Copy out exactly the lines spanning the line with "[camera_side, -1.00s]" to the line with "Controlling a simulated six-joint", inclusive, from the data underneath, with no pictures.

## START Input rows

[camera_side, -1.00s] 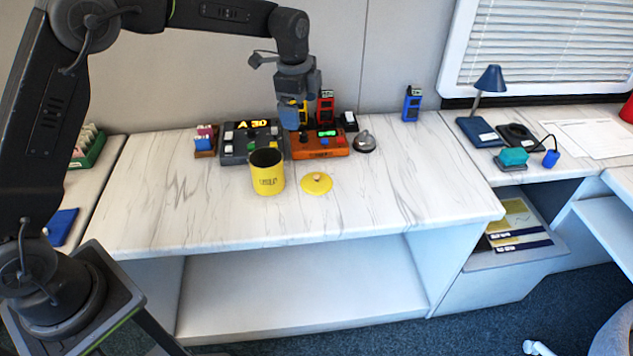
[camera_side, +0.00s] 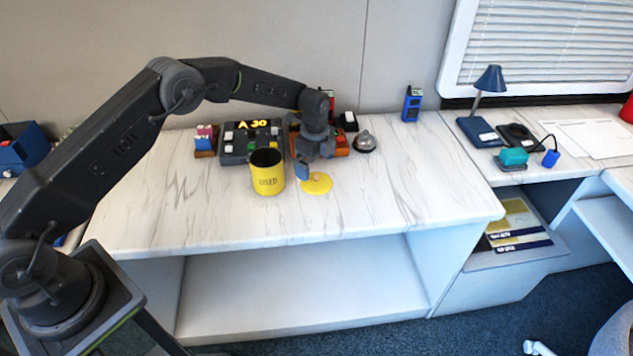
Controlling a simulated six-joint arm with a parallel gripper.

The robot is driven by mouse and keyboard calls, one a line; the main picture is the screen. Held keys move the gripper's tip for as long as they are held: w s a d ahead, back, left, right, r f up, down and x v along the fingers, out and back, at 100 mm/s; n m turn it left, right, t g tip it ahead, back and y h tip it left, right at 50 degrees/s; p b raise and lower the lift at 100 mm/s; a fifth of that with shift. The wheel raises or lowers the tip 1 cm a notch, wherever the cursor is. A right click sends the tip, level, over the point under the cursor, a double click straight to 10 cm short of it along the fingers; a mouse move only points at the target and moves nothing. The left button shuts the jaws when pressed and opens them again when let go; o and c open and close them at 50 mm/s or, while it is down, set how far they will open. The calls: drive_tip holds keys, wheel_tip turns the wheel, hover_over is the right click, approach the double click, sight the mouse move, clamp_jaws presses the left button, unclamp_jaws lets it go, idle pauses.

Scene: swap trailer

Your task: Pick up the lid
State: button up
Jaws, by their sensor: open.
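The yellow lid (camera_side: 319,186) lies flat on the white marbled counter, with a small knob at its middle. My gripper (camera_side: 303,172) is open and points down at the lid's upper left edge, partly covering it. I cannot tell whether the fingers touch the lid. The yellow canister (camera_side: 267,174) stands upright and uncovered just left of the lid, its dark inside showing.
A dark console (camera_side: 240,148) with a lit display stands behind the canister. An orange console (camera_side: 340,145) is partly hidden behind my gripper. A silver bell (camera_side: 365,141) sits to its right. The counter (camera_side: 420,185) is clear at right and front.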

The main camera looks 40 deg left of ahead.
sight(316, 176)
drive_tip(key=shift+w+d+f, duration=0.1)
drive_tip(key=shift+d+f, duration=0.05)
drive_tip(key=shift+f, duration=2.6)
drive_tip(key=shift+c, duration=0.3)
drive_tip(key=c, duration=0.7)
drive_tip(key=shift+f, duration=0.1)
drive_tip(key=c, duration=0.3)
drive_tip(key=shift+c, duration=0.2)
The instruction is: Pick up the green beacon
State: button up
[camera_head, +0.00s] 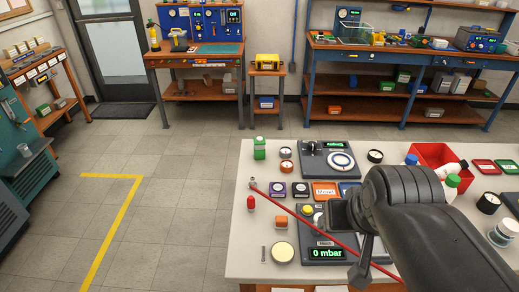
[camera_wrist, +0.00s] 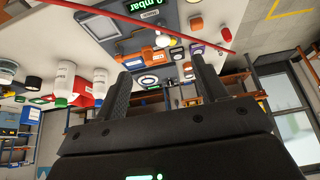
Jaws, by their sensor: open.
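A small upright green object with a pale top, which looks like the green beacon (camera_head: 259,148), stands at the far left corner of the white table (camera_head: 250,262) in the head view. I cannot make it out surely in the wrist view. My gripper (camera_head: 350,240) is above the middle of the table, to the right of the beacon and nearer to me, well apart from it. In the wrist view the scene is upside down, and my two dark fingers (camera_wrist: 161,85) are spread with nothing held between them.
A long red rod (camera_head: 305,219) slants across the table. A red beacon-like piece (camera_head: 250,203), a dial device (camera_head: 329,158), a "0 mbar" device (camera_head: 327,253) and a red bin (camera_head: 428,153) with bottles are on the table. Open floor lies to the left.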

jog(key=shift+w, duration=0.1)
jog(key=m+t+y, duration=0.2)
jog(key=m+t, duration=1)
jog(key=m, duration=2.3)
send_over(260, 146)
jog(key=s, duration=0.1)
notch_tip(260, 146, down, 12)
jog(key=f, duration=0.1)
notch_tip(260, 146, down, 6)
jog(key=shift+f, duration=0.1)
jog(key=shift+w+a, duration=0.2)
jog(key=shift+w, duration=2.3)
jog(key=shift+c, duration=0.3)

## END Input rows
## START Input rows

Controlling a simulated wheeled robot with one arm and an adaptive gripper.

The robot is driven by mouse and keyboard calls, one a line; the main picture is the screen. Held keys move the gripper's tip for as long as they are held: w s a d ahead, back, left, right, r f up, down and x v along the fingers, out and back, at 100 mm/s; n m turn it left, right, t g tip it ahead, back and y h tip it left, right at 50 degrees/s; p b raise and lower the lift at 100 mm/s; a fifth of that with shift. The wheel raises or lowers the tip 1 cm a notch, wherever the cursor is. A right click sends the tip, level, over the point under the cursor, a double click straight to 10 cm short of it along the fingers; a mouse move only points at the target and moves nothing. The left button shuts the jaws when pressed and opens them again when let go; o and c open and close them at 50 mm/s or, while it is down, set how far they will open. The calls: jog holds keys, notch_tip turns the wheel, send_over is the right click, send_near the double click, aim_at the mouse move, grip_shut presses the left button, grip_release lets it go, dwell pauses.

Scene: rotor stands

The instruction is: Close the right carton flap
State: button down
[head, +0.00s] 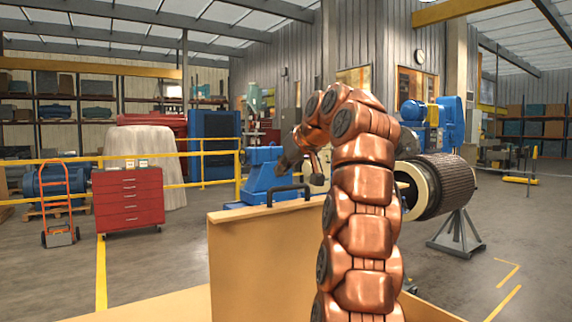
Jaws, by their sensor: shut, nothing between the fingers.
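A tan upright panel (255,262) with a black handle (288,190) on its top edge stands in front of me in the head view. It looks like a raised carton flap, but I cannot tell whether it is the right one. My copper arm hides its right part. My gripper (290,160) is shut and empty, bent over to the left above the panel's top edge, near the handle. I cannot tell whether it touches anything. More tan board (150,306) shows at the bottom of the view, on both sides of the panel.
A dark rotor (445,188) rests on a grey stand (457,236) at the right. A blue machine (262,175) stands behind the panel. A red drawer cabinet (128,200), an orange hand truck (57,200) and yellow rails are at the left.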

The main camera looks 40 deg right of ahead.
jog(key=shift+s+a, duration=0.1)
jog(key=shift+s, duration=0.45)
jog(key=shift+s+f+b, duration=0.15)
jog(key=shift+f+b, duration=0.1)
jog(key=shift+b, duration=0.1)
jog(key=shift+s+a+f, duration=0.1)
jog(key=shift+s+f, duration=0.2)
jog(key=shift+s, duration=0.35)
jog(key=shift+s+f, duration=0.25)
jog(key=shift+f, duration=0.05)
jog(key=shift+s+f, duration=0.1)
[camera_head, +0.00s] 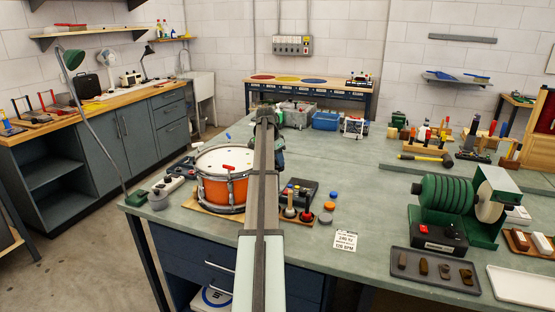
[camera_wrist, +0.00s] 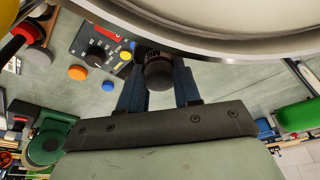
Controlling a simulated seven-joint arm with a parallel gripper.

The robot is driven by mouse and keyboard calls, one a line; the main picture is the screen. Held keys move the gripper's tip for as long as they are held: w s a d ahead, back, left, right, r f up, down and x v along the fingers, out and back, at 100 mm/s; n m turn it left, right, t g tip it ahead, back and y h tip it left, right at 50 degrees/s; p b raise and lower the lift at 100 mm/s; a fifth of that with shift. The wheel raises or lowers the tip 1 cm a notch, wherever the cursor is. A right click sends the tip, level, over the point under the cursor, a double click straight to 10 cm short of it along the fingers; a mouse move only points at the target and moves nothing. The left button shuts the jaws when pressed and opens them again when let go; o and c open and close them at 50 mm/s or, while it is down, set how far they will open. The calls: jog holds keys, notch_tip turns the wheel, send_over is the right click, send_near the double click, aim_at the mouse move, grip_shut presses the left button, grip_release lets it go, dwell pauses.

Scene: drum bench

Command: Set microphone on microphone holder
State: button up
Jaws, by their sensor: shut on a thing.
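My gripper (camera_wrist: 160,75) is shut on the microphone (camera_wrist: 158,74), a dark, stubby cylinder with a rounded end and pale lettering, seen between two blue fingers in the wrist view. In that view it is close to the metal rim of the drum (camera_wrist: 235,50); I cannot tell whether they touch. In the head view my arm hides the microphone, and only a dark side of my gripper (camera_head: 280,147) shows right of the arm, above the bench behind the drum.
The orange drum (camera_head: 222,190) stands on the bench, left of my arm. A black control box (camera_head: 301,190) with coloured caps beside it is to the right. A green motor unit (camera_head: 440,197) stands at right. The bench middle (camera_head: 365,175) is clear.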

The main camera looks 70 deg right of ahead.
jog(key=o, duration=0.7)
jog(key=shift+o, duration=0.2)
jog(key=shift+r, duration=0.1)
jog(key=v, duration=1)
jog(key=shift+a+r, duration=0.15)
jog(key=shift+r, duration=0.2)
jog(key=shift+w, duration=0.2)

## END Input rows
## START Input rows

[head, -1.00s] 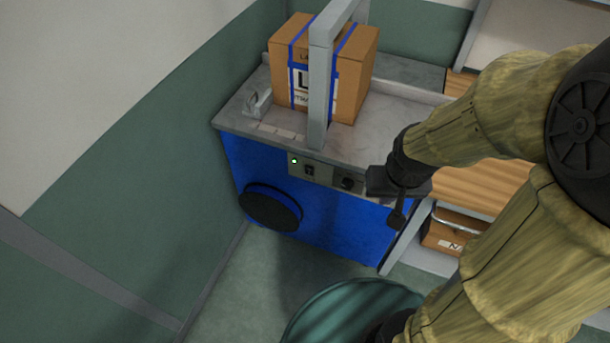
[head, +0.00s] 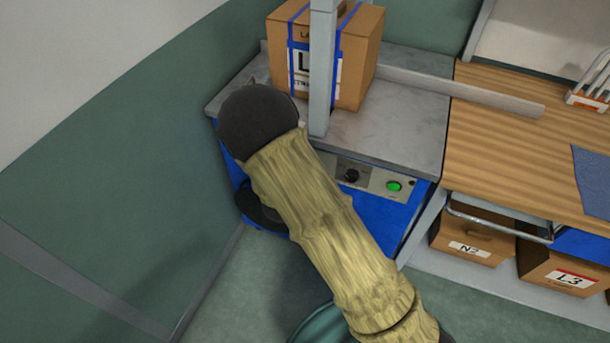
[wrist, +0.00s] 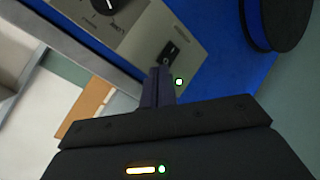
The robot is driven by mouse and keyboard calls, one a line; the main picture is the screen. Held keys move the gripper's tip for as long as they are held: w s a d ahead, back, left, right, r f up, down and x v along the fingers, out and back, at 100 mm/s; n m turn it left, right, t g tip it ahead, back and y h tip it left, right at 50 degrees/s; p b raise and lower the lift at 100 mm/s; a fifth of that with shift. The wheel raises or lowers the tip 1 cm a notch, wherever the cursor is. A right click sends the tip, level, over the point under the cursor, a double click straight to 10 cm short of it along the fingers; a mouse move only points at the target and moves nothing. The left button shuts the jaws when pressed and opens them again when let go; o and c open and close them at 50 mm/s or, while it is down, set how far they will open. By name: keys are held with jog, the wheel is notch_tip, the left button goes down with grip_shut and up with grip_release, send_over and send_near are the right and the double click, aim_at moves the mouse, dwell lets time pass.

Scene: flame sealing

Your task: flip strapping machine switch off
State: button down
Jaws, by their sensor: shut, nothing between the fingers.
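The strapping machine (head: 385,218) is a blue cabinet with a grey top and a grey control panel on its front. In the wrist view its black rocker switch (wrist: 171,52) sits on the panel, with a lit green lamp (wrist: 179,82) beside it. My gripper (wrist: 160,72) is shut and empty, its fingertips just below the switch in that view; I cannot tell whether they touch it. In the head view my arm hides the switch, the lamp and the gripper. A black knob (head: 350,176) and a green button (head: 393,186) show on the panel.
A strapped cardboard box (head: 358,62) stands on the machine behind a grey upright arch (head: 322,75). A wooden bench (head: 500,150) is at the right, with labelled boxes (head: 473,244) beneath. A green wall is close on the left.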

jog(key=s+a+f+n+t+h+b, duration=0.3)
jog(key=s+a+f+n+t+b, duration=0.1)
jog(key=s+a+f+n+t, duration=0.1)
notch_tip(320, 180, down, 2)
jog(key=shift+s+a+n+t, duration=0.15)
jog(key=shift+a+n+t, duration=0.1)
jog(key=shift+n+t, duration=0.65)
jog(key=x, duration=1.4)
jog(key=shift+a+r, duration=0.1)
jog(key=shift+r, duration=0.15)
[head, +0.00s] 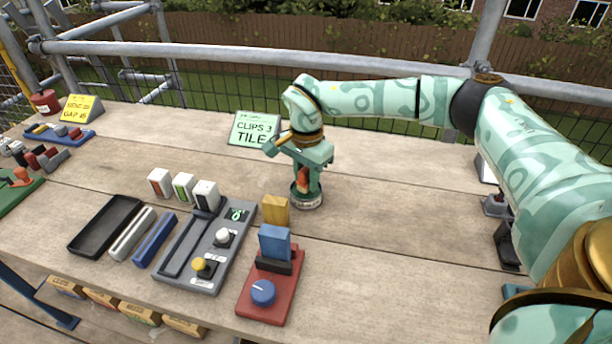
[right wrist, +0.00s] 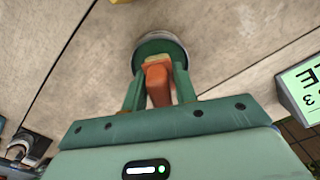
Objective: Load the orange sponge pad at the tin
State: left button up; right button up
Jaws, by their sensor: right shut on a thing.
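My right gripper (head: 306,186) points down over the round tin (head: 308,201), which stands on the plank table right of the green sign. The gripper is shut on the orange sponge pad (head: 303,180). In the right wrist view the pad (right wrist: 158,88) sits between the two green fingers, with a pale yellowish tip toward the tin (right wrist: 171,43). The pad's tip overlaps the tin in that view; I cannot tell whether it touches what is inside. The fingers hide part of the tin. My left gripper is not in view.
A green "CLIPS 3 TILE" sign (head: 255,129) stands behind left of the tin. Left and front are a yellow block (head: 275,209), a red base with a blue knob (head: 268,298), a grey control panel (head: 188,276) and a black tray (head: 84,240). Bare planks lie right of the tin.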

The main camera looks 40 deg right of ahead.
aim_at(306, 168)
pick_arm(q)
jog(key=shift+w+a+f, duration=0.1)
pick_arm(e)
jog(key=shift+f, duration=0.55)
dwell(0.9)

## END Input rows

*Solution for this task*:
[camera_side, -1.00s] 
[camera_side, +0.00s] 
Controlling a simulated six-joint arm with a parallel gripper.

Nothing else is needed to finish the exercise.